Alternative grounds for a Syria intervention

Asked whether a nation or coalition interested in intervening in Syria might do so based on an alternative legal theory, Davids explained that this would only be realistic if the Assad regime were to request a military intervention, a fairly unlikely prospect. According to Davids, “The legal grounds for intervention are in this kind of case: (1) self-defense, (2) Security Council authorization and (3) invitation. The first two seem unlikely given the political deadlock at the council and the internal nature of the conflict. The third could happen if a State (not an armed group in a State) requests that another State come to its aid. Also seems unlikely if things hold the course they have been taking.

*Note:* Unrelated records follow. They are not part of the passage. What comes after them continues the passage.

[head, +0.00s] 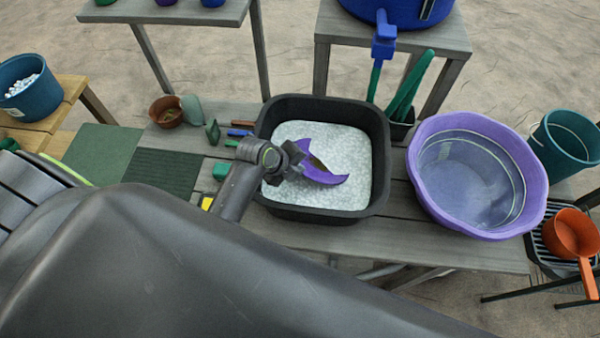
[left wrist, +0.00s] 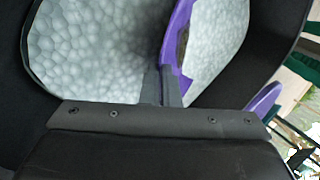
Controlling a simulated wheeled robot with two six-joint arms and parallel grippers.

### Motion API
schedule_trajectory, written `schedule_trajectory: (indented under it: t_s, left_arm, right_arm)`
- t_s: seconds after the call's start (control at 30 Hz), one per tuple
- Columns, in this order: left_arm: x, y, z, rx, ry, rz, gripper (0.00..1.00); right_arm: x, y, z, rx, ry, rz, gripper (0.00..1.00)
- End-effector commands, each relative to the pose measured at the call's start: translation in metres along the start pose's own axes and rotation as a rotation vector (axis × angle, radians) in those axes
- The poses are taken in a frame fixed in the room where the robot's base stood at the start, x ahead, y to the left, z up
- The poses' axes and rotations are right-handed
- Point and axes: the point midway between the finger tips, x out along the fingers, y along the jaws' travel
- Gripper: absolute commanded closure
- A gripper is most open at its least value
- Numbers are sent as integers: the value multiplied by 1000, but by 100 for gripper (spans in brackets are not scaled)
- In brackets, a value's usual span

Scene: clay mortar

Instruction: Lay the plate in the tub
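A purple plate (head: 331,180) with a brownish patch stands tilted in the white suds of the black tub (head: 382,165), its lower part hidden by them. My left gripper (head: 299,160) is over the left half of this tub, at the plate's upper left edge. In the left wrist view the fingers (left wrist: 161,86) are close together on the rim of the plate (left wrist: 168,48), which is seen nearly edge-on. The fingers look shut on it. My right gripper is not in view.
A wide purple basin (head: 432,194) of clear water stands right of the black tub. Green-handled tools (head: 409,88) stand in a holder behind. A brown bowl (head: 167,111), small blocks and a green mat (head: 101,152) lie to the left. An orange dipper (head: 571,235) is far right.

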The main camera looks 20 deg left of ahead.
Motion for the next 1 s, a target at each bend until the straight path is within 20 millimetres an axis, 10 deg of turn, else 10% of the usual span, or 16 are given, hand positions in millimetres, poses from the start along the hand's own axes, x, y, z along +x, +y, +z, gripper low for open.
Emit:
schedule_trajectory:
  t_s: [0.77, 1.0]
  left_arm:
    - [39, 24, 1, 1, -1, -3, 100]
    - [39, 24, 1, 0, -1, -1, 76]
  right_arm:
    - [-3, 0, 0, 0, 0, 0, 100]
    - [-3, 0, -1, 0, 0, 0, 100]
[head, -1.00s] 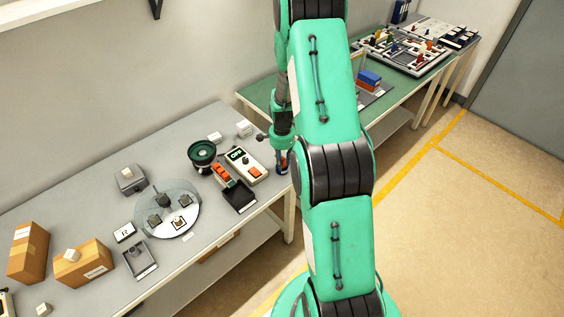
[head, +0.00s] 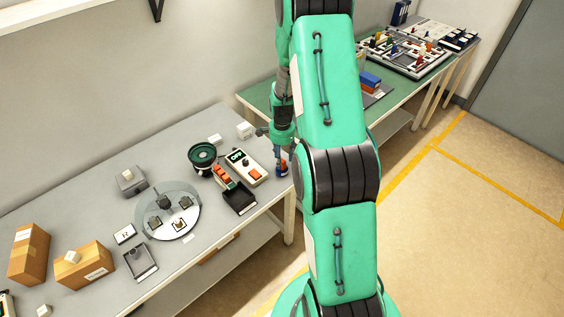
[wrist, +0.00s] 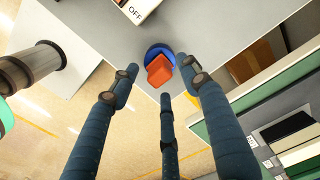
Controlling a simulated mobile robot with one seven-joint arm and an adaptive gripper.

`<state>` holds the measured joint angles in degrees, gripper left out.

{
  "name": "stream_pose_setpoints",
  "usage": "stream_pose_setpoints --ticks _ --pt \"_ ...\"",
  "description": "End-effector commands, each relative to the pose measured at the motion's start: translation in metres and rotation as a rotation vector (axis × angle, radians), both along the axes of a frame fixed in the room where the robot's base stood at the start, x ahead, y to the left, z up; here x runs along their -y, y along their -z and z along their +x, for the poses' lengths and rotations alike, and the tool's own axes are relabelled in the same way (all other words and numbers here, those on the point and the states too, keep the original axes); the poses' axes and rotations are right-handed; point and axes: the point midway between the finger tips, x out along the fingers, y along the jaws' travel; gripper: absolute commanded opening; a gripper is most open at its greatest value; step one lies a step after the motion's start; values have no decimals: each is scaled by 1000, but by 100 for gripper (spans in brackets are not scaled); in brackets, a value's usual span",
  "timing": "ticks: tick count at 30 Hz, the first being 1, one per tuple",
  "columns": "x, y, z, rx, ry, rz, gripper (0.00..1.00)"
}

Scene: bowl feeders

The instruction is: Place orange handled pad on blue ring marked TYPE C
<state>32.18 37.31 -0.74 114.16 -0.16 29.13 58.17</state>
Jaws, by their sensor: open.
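An orange block-like handle (wrist: 159,70) sits over a round blue piece (wrist: 157,52) at the table's corner in the wrist view. Whether the blue piece is a ring under the pad or part of the pad, I cannot tell. No TYPE C marking is readable. My gripper (wrist: 160,80) is open, its dark blue fingers spread around the orange handle with visible gaps at the sides. In the head view, my gripper (head: 281,153) points down at the right end of the grey table, with a small patch of orange and blue at its tips.
A box marked OFF (head: 243,166), a dark bowl (head: 202,157) and a black tray (head: 240,198) stand just left of my gripper. A round glassy plate (head: 155,232) bears several small blocks. The table edge is close on the right; a green table (head: 256,99) is behind.

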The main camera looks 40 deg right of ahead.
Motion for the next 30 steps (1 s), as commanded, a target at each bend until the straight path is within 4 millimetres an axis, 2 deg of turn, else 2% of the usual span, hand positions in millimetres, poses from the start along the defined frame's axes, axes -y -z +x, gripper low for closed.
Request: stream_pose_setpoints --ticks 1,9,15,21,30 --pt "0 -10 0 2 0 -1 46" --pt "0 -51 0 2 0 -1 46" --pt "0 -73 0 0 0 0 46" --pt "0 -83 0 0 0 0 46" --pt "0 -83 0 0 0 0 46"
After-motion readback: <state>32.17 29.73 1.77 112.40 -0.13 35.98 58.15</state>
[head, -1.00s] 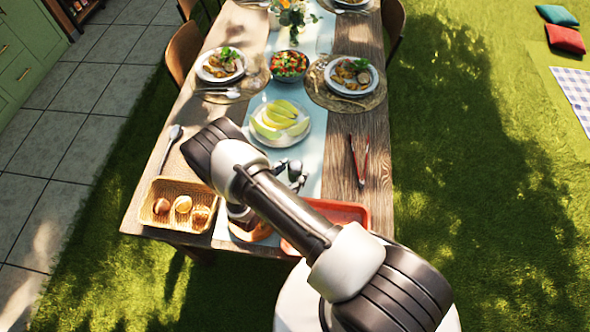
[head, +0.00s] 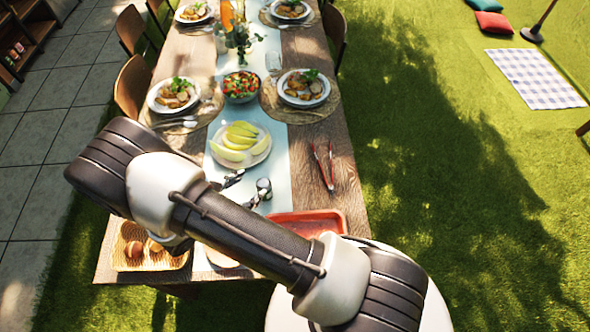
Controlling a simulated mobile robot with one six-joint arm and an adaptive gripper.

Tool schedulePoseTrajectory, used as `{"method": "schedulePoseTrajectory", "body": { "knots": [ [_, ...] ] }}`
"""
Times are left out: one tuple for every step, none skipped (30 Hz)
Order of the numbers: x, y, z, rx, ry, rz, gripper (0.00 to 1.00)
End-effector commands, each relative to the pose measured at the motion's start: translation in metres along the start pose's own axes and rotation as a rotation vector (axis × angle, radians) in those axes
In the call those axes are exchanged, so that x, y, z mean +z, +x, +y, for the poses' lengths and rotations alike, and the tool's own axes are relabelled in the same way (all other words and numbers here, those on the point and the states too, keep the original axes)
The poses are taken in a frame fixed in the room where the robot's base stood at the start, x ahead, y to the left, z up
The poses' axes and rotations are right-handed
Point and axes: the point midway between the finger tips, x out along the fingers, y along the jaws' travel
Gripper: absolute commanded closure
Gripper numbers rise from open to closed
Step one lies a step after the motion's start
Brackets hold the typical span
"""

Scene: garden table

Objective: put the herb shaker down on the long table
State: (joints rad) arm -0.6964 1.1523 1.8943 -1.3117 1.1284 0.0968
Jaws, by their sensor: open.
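The long wooden table (head: 347,188) runs away from me, with a pale blue runner (head: 283,160) down its middle. My gripper (head: 248,187) is over the near part of the runner, just in front of the plate of melon slices. Its fingers are spread apart and no held thing shows between them. My arm covers much of the gripper and the table's near left part. I cannot make out the herb shaker; it may be hidden behind the arm or too small to tell.
A melon plate (head: 262,147), a salad bowl (head: 242,98) and red tongs (head: 323,165) lie beyond. Bare wood shows along the right edge.

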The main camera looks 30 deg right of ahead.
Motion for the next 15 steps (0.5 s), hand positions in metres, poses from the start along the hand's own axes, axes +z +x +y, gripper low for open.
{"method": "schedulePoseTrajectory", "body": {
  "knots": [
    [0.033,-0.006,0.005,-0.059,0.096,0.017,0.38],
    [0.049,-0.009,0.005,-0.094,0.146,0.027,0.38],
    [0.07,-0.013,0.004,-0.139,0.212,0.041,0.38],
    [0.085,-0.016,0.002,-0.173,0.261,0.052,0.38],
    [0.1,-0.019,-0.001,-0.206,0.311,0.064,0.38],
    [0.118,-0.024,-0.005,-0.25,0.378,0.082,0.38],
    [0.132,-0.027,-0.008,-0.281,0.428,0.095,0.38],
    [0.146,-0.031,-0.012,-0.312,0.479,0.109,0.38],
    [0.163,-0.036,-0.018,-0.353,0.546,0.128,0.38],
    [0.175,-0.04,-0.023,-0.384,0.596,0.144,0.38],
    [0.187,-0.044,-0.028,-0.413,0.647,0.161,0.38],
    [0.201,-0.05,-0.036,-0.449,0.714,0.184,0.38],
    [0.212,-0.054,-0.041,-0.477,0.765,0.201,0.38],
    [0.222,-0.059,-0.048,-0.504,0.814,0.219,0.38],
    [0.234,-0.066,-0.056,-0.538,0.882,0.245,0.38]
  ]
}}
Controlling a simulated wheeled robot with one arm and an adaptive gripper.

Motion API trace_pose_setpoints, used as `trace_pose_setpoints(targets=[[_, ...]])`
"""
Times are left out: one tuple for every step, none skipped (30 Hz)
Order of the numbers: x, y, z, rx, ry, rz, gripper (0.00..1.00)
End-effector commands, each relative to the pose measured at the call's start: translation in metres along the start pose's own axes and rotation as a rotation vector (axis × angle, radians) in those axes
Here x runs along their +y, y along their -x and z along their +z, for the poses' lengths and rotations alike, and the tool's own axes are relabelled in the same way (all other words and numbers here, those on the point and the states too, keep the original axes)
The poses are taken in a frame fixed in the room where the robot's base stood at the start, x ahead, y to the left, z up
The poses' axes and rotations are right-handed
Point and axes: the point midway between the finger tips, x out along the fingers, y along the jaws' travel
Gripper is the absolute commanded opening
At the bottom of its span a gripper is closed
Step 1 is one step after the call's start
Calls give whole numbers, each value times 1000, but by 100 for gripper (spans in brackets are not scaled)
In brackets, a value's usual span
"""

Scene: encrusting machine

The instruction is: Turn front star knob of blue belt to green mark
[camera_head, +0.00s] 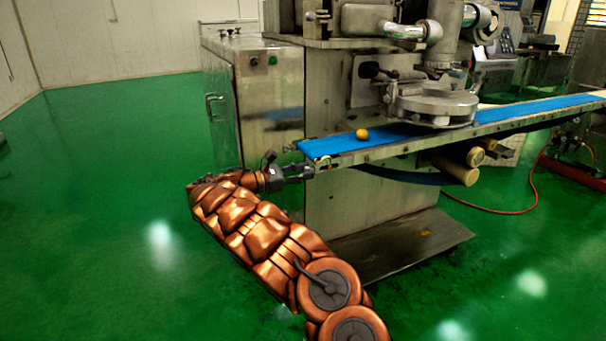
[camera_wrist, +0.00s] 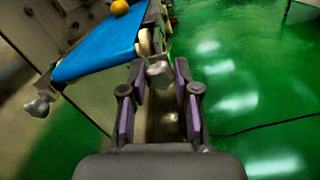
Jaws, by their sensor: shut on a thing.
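The blue belt (camera_head: 440,124) runs along a metal conveyor frame, and its near end also shows in the wrist view (camera_wrist: 100,50). A grey metal star knob (camera_wrist: 158,73) sits at the belt's near corner. My gripper (camera_wrist: 159,75) is shut on this knob, with one dark finger on each side of it. In the head view my gripper (camera_head: 307,170) is at the belt's end, and the knob is mostly hidden by the fingers. A second star knob (camera_wrist: 38,106) sits at the opposite side of the belt end, free. I cannot make out a green mark at the knob.
A yellow-orange ball (camera_head: 362,134) rests on the belt, also seen in the wrist view (camera_wrist: 119,7). The steel machine cabinet (camera_head: 262,100) stands behind the belt. A metal base plate (camera_head: 400,248) lies low below. Green floor (camera_head: 110,200) is clear at left.

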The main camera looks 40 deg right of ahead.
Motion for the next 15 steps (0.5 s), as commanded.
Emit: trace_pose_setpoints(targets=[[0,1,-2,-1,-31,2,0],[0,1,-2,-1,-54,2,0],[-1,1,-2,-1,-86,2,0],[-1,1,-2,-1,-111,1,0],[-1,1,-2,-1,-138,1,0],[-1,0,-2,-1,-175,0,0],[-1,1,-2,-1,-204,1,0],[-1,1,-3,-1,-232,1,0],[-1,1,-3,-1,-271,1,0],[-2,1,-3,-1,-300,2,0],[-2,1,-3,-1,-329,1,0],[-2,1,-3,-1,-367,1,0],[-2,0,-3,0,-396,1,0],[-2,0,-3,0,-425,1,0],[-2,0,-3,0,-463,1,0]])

Outside of these three possibilities, there is no legal justification for military intervention.”

Political angle

International legal norms surrounding intervention, such as Chapter VII and the R2P are rapidly evolving. Military intervention has proven problematic under various theories of international law through the course of its existence. A great many critics still vehemently maintain that NATO should have stood trial at the ICTY for its intervention in Kosovo.

In light of this, Davids brought up a crucial point in stating: “R2P, unlike previous versions of ‘humanitarian intervention’ doctrines, was an attempt to create legally binding criteria to justify international action. The idea was to take intervention out of the realm of political action. The problem is that the determination of whether the legal criteria has been met turns into a political morass recreating the same problem at a later stage of the decision making process.”

Love it or hate it, the UNSC is by its nature a political beast. If you agree with the PILPG, it’s a beast that can be circumvented. Still, as explained by Davids, the text of the relevant law would seem to militate otherwise.

A lot has changed since Kosovo, and these changes have taken a significant toll on the likelihood that any interested nation or coalition thereof can legitimately intervene regardless of the horrific details emerging from the chaos.